--- BEGIN Information provided ---

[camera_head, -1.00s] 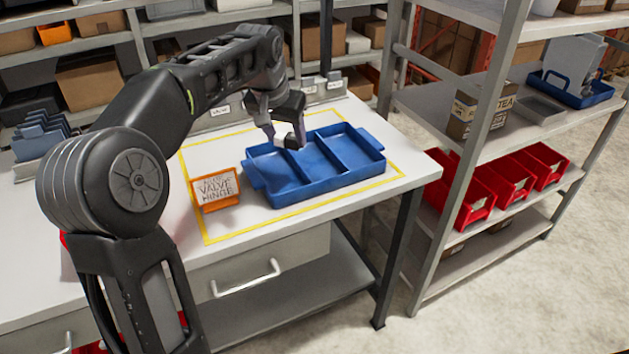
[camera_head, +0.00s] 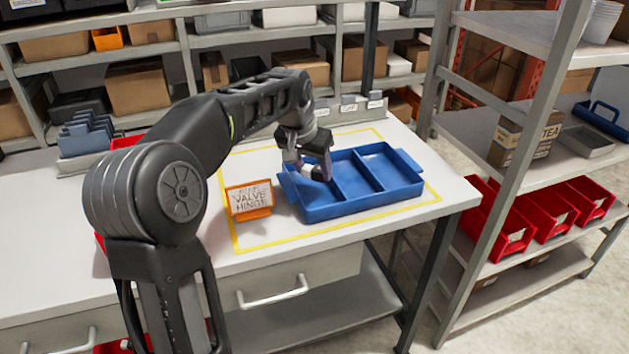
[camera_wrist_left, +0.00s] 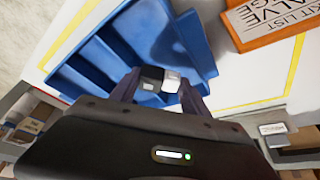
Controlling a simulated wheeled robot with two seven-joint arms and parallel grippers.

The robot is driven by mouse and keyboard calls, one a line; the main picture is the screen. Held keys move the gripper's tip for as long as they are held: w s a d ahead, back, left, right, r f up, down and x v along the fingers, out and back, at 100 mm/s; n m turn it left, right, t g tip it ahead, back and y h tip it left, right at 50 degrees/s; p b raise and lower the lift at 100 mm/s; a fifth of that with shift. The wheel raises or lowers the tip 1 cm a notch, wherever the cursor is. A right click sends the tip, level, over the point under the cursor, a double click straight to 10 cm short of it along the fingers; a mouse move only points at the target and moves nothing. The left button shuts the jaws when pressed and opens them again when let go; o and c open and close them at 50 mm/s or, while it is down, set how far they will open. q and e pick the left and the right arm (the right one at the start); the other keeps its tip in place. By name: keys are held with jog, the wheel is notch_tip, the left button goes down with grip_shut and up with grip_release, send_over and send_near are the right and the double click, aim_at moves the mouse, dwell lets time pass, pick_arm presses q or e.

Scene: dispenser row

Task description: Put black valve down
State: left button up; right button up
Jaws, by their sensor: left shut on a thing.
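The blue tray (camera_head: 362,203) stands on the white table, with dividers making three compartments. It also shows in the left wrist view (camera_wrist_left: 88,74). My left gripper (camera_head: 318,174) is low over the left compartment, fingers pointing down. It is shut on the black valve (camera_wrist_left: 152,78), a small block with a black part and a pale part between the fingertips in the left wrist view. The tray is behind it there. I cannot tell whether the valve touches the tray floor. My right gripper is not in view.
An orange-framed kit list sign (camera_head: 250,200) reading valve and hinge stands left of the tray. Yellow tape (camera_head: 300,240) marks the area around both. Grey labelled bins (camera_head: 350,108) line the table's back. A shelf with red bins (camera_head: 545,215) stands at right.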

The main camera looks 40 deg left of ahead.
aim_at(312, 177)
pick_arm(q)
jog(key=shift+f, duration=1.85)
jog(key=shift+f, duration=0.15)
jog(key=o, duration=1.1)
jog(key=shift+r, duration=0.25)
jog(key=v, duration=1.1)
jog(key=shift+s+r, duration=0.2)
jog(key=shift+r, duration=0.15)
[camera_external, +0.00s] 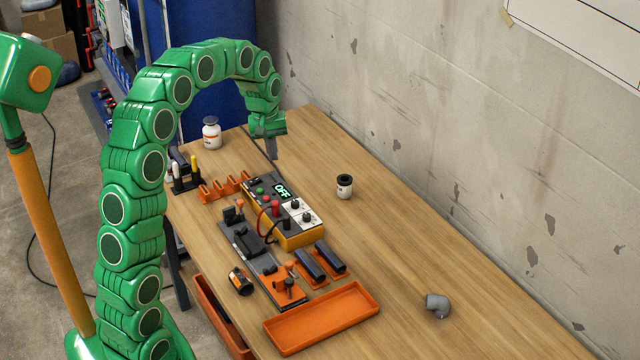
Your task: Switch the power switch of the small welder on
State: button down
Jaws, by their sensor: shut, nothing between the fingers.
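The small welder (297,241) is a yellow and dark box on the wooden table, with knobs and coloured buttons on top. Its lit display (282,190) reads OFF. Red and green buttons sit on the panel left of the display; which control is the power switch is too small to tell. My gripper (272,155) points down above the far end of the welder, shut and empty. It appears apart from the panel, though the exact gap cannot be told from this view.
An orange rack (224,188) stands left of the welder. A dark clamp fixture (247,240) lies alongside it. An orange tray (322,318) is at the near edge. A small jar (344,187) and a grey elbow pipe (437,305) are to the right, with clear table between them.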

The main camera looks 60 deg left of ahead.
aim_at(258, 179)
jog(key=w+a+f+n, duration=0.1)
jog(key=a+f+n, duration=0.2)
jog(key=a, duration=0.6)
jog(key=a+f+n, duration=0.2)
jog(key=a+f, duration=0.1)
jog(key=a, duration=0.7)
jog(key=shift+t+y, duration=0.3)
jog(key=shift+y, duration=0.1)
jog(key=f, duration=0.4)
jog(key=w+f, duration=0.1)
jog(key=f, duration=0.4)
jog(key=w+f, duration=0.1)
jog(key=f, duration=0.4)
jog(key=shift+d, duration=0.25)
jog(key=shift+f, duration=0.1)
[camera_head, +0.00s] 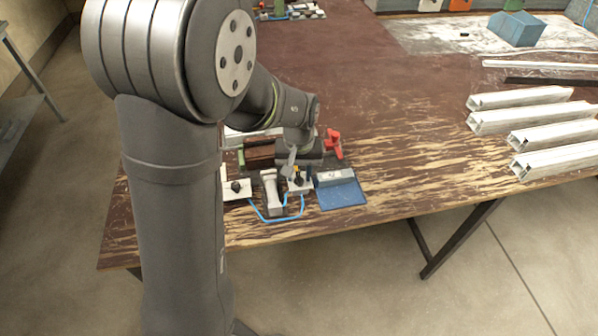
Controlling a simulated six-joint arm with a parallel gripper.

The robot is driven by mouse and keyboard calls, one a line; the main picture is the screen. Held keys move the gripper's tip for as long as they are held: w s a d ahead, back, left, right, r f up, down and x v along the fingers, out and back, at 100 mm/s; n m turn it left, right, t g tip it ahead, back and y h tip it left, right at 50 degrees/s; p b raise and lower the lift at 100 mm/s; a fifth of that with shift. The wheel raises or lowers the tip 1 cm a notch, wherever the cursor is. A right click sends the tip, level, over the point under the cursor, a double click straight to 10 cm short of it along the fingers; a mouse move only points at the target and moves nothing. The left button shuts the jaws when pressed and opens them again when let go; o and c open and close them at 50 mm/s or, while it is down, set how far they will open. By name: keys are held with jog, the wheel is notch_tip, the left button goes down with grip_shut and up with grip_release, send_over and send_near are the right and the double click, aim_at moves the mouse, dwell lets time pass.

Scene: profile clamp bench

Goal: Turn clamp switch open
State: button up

--- END Information provided ---

* **Problem description**
Write out each line of the listing above, exactly, from its first line to the line holding "State: left button up; right button up", inclusive. Skip the pictures.

* **Written response**
[camera_head, -1.00s] 
[camera_head, +0.00s] 
[camera_wrist_left, +0.00s] 
Controlling a simulated wheeled robot with two seven-joint arms and parallel grippers.

The robot is driven by mouse and keyboard calls, one a line; the main picture is the screen. Held keys move the gripper's tip for as long as they are held: w s a d ahead, back, left, right, r f up, down and x v along the fingers, out and back, at 100 mm/s; n m turn it left, right, t g tip it ahead, back and y h tip it left, right at 50 degrees/s; p b raise and lower the lift at 100 mm/s; a fifth of that with shift. The wheel raises or lowers the tip 1 cm a notch, wherever the cursor is. A right click sends the tip, level, over the point under the cursor, a double click straight to 10 cm short of it along the fingers; a mouse move only points at the target and moves nothing. The left button shuts the jaws when pressed and opens them again when let go; o and c open and close them at 50 mm/s or, while it is down, set how far they will open. q and e pick the left and the right arm (the right one at the start); the other keeps its tip in place. By name: keys are held with jog, the wheel is notch_tip, the left button goes down with grip_shut and up with grip_release, send_over and send_near are the right and the double click, aim_at moves the mouse, dwell lets time pass, pick_arm presses q or e.

Scene: dispenser row

Task description: Put black valve down
State: left button up; right button up

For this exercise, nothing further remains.